There’s a quiet revolution going on in large data centers.  It’s not as visible or flashy as virtualization or deduplication, but at least equal in important.

As its name implies, SAN “fabric” is a dedicated network that allows servers, storage arrays, backup & recovery systems, replication devices, and other equipment to pass data between systems.  Traditionally this has been comprised of 4Gbps Fibre Channel and 1Gbps Ethernet channels.  However, a new family of 8Gbps and 16Gbps Fibre Channel, 6Gbps and 12Gbps SAS, and 10Gbps Ethernet are quietly replacing legacy fabric with links capable of 2 – 4 times the performance.

The following is a comparison of the maximum throughput rates of various SAN fabric links:

A comparison of available SAN channel speeds.

Performance ranges from the relatively outdated 1Gbps channel (Ethernet or FC) capable of supporting data transfers of up to 100 MB per second, to 16Gbps Fibre Channel capable of handling 1940 MB per second.  Since all are capable of full duplex (bi-directional) operations, the sustainable throughput rate is actually twice the speed indicated in the chart.  If these blazing new speeds are still insufficient, 10Gbps Ethernet, 12Gbps SAS, and 16Gbps Fibre Channel can be “trunked” – bundled together to produce an aggregate bandwidth equal to the number of individual channels tied together.  (For example, eight 16Gbps FC channels can be bundled to create a 128Gbps “trunk”.)

In addition to high channel speeds, 10Gbps Ethernet and 16Gbps Fibre Channel both implement a 64b/66b encoding scheme, rather than the 8b/10b encoding scheme used by lower performance channels.  The encoding process improves the quality of the data transmission, but at a cost.  An 8b/10b encoding process decreases available bandwidth by 20%, while 64b/66b encoding only reduces bandwidth by 3.03%.  This significantly increases data transfer efficiency.
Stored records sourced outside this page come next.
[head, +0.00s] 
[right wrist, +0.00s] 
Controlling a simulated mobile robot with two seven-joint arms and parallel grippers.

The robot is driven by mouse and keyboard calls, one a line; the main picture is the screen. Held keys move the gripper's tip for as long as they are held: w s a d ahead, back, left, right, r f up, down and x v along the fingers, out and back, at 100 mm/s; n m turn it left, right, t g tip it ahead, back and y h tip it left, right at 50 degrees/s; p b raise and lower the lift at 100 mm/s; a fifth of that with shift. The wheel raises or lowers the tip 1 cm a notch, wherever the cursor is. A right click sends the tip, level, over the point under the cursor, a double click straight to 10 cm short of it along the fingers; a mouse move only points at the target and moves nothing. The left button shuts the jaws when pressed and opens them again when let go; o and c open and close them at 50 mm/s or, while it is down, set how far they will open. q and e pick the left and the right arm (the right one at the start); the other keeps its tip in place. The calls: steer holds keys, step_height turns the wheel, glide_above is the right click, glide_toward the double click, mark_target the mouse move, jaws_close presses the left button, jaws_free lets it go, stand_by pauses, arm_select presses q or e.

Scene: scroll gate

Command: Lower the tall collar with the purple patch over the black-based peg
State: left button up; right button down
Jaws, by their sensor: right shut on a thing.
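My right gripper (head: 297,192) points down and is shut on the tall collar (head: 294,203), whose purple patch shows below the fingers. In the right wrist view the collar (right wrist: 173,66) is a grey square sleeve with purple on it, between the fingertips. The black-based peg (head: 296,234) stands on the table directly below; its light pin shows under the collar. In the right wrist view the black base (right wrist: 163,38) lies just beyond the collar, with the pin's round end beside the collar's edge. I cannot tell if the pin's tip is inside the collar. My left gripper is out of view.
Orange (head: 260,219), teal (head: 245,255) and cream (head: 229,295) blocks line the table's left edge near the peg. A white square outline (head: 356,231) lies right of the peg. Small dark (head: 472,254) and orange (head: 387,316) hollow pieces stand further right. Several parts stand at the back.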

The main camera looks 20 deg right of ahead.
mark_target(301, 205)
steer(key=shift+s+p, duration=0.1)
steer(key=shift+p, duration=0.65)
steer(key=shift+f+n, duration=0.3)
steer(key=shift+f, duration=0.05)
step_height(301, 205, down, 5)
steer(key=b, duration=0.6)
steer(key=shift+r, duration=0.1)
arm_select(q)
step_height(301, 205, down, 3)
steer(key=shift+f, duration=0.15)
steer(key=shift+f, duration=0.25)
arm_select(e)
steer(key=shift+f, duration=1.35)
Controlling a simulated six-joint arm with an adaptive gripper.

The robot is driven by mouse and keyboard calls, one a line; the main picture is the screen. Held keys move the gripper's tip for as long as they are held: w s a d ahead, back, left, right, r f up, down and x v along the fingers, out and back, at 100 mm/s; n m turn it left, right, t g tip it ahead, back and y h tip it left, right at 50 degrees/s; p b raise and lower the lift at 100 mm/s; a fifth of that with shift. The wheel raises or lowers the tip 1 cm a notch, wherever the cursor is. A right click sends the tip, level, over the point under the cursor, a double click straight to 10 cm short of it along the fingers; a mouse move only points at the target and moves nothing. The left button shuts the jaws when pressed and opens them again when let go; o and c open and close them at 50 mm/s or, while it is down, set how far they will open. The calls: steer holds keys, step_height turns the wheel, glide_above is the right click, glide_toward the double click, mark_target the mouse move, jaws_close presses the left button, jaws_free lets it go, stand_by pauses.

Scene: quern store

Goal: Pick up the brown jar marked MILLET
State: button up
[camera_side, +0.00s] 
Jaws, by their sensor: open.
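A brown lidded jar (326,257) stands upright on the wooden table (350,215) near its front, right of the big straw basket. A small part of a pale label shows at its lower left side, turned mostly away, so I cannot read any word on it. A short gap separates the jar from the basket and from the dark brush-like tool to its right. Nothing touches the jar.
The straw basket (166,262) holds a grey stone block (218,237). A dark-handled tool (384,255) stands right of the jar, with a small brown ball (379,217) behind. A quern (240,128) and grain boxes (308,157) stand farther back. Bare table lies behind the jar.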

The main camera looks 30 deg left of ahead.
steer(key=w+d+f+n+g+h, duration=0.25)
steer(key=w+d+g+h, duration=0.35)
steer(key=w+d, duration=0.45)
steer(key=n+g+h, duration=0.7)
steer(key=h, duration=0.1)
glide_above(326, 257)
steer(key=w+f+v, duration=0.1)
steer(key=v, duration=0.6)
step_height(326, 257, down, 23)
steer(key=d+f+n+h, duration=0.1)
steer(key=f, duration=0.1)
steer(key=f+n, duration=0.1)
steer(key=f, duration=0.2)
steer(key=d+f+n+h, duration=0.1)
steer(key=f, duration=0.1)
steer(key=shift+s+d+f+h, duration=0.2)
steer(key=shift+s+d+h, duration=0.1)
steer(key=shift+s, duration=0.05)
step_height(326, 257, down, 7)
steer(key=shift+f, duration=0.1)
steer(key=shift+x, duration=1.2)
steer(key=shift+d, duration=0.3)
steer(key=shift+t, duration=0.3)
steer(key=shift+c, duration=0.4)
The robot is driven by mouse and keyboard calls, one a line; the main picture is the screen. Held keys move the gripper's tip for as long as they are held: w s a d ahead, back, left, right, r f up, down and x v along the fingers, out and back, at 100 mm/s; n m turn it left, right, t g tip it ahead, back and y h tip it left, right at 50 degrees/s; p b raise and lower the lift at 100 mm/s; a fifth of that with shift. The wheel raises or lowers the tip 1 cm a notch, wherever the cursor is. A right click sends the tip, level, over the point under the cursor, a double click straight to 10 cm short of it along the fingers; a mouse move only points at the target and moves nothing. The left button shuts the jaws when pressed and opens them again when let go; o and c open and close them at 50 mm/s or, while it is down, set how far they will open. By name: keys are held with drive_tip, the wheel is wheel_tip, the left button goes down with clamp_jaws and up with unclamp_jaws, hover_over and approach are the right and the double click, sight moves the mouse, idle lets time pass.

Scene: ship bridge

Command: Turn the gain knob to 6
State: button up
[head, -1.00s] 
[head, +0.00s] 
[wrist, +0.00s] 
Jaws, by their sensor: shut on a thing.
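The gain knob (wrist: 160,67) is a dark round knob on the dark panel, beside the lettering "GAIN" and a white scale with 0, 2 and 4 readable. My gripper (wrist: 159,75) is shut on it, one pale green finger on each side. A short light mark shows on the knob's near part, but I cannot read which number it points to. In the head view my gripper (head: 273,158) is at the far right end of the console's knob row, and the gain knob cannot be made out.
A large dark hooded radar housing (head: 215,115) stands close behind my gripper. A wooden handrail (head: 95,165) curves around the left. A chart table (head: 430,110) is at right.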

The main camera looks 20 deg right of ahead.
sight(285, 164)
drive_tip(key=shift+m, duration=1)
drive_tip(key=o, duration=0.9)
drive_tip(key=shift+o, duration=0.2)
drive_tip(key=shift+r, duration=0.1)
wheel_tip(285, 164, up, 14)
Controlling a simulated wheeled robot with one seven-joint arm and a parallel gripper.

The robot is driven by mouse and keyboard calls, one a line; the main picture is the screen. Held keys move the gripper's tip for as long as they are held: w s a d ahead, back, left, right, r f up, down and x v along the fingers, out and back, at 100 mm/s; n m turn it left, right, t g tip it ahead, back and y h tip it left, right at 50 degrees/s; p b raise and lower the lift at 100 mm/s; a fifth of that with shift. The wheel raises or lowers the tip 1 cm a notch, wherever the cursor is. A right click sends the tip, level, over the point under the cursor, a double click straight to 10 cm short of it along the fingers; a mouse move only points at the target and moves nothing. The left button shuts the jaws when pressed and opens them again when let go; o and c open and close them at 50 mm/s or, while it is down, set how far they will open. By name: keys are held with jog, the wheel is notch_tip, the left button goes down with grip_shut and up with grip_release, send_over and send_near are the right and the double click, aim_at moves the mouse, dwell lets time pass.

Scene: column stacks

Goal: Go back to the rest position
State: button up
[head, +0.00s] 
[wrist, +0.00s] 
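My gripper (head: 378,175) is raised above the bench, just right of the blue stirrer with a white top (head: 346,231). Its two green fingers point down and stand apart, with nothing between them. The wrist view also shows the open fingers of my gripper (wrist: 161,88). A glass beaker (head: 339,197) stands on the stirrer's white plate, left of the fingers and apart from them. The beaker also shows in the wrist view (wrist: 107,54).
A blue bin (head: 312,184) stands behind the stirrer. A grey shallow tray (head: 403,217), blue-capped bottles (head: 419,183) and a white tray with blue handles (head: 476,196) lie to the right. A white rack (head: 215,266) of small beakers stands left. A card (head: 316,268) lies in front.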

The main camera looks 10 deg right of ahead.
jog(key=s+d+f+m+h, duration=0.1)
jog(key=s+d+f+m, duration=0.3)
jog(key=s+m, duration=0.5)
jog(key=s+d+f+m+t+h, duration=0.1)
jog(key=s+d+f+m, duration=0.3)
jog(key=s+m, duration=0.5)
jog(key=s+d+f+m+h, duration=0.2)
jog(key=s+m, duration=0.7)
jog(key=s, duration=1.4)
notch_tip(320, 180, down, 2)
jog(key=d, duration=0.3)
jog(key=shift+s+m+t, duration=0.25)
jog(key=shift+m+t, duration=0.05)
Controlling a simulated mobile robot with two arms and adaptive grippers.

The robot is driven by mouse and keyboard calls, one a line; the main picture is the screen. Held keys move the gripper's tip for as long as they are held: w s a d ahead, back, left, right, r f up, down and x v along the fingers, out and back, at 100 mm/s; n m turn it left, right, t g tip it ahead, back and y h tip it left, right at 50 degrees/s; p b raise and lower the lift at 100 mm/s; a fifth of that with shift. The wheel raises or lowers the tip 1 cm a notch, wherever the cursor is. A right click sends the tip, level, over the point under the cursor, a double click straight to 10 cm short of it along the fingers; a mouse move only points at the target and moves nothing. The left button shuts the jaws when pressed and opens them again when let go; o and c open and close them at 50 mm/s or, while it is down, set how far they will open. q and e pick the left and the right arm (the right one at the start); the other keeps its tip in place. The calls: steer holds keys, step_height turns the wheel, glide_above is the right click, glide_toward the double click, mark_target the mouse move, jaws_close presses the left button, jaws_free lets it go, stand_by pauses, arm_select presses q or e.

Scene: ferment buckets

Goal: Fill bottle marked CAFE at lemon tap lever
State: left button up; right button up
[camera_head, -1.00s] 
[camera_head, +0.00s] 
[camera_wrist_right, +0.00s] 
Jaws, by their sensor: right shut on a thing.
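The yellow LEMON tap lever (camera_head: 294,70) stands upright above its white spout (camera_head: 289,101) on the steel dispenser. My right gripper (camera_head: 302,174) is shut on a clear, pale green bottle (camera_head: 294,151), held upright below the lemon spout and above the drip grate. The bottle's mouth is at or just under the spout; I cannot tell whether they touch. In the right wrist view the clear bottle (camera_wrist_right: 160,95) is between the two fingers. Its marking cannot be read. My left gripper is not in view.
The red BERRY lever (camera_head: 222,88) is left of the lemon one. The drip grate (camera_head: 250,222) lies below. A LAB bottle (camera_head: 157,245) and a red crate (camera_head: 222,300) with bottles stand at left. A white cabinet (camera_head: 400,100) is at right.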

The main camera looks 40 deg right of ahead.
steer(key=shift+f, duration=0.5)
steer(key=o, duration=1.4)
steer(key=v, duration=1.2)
While 8/16Gbps Fibre Channel and 10Gbps Ethernet are changing the game at the front-end, SAS is revolutionizing the back-end disk drive connections as well.  For over a decade, enterprise-grade disks had 2Gbps or 4Gbps ports, and were attached to a Fiber Channel Arbitrated Loop (FC-AL).  Like any technologies using loop technology, low traffic enjoyed maximum speed but performance dropped off as demand increased.  Under heavy load conditions, the back-end bus could become a bottle-neck.

SAS will change that for two reasons.  First it uses switched technology, so every device attached to the controller “owns” 100% of the bus bandwidth.  The latency “dog leg pattern” found on busy FC-AL busses is eliminated.  Secondly current SAS drives are shipping with 6Gbps ports, which are 50% faster than 4Gbps Fibre Channel.  Just over the horizon are 12Gbps SAS speeds that will offer a 300% increase in bandwidth to the disks, and do it over switched (isolated) channels.

Recent improvements in fabric performance will support emerging SSD technology, and allow SANs to gracefully scale to support storage arrays staggering under a growth rate of 40% – 50% per year.